Several states refused to give wolves to Colorado, in part because many conservative-led states generally oppose seeing wolf populations grow. Wyoming and Utah officials worry Colorado's new wolves will ignore state borders, and have already signaled they want Colorado to pay if the new wolves kill their livestock.

Colorado now plans to release up to 50 wolves captured from Oregon.

“We are deeply grateful for Oregon’s partnership in this endeavor, and we are now one step closer to fulfilling the will of the voters in time,” Colorado Gov. Jared Polis, a Democrat, said in a news release.

Where are the Colorado wolves being released?

The exact locations will be kept secret, but the wolves will generally be released on state or private land in a rural area of west-central Colorado. Officials who selected the release area considered the nearby human population and its political support for wolves, and access to prey animals like elk and deer. It's also far from borders with Utah, Wyoming and New Mexico, and tribal lands in southwest Colorado.

Specifically, the area generally includes the cities of Aspen, Gunnison and Glenwood Springs, but is otherwise largely rural with relatively few cattle or sheep ranches. The wolves are not being released onto federal land, although they will likely end up on it: 36% of Colorado is federal property.
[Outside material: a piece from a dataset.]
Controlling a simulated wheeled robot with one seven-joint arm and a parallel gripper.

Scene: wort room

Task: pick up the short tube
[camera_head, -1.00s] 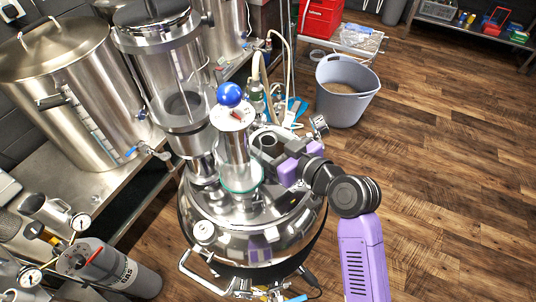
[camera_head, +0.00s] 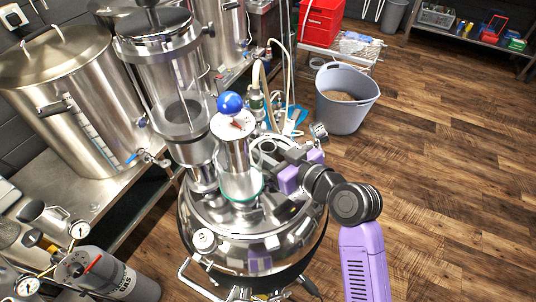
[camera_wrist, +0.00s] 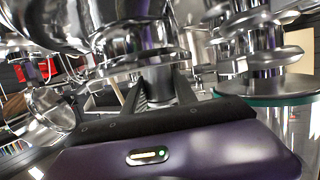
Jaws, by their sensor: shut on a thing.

A study from the 1995 wolf reintroductions in Yellowstone National Park found the animals moved as far as 140 miles from their release point, although most remained within 50 miles of the dropoff point. Federal officials say those newly introduced wolves killed 256 sheep and 41 cows on nearby ranches in the first eight years after their reintroduction to the park.

In 2021, wolves living in northern Colorado killed a 500-pound cow ‒ the first documented wolf kill of livestock in Colorado in at least 70 years.